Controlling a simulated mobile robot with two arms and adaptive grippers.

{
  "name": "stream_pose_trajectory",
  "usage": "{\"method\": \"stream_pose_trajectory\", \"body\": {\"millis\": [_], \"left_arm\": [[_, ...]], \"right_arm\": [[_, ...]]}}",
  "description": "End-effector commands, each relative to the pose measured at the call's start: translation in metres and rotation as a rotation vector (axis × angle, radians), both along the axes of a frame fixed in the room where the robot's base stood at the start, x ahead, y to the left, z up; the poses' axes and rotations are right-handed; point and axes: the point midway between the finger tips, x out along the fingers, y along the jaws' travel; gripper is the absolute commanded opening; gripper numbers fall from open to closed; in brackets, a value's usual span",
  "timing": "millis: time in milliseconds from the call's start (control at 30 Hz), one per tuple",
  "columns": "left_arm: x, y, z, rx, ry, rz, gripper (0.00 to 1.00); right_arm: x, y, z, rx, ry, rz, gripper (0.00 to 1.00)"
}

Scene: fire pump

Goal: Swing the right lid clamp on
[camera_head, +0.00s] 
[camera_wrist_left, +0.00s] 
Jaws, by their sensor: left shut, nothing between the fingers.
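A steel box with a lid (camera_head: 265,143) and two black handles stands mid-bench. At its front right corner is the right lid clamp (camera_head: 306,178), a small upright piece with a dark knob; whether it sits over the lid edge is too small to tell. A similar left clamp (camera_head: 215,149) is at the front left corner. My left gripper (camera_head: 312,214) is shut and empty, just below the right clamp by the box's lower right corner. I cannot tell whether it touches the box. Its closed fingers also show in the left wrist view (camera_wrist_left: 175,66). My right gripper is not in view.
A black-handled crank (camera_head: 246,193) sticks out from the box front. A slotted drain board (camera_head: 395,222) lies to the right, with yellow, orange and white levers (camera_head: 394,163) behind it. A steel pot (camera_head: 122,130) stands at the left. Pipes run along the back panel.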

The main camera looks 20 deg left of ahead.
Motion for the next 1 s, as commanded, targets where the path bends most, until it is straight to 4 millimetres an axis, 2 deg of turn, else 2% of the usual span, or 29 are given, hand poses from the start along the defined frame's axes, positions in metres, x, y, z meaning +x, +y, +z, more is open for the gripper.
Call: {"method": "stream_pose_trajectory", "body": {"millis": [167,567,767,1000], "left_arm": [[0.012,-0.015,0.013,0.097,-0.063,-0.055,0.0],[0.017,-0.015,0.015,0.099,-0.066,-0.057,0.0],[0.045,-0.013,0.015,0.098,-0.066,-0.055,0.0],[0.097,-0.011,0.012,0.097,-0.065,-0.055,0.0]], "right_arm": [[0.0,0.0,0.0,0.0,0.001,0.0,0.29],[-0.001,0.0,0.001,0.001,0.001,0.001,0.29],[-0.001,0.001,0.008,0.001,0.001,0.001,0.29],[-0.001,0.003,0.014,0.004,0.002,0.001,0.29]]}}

☆ ☆ ☆ ☆

### Your objective
Using the data above, return each line exactly as written.

### Written answer
Controlling a simulated mobile robot with two arms and adaptive grippers.

{
  "name": "stream_pose_trajectory",
  "usage": "{\"method\": \"stream_pose_trajectory\", \"body\": {\"millis\": [_], \"left_arm\": [[_, ...]], \"right_arm\": [[_, ...]]}}",
  "description": "End-effector commands, each relative to the pose measured at the call's start: translation in metres and rotation as a rotation vector (axis × angle, radians), both along the axes of a frame fixed in the room where the robot's base stood at the start, x ahead, y to the left, z up; the poses' axes and rotations are right-handed; point and axes: the point midway between the finger tips, x out along the fingers, y along the jaws' travel; gripper is the absolute commanded opening; gripper numbers fall from open to closed; in brackets, a value's usual span",
  "timing": "millis: time in milliseconds from the call's start (control at 30 Hz), one per tuple",
  "columns": "left_arm: x, y, z, rx, ry, rz, gripper (0.00 to 1.00); right_arm: x, y, z, rx, ry, rz, gripper (0.00 to 1.00)"
}

Scene: fire pump

Goal: Swing the right lid clamp on
[camera_head, +0.00s] 
[camera_wrist_left, +0.00s] 
Jaws, by their sensor: left shut, nothing between the fingers.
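A steel box with a lid (camera_head: 265,143) and two black handles stands mid-bench. At its front right corner is the right lid clamp (camera_head: 306,178), a small upright piece with a dark knob; whether it sits over the lid edge is too small to tell. A similar left clamp (camera_head: 215,149) is at the front left corner. My left gripper (camera_head: 312,214) is shut and empty, just below the right clamp by the box's lower right corner. I cannot tell whether it touches the box. Its closed fingers also show in the left wrist view (camera_wrist_left: 175,66). My right gripper is not in view.
A black-handled crank (camera_head: 246,193) sticks out from the box front. A slotted drain board (camera_head: 395,222) lies to the right, with yellow, orange and white levers (camera_head: 394,163) behind it. A steel pot (camera_head: 122,130) stands at the left. Pipes run along the back panel.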

The main camera looks 20 deg left of ahead.
Motion for the next 1 s, as commanded, targets where the path bends most, until it is straight to 4 millimetres an axis, 2 deg of turn, else 2% of the usual span, or 29 are given, hand poses from the start along the defined frame's axes, positions in metres, x, y, z meaning +x, +y, +z, more is open for the gripper.
Call: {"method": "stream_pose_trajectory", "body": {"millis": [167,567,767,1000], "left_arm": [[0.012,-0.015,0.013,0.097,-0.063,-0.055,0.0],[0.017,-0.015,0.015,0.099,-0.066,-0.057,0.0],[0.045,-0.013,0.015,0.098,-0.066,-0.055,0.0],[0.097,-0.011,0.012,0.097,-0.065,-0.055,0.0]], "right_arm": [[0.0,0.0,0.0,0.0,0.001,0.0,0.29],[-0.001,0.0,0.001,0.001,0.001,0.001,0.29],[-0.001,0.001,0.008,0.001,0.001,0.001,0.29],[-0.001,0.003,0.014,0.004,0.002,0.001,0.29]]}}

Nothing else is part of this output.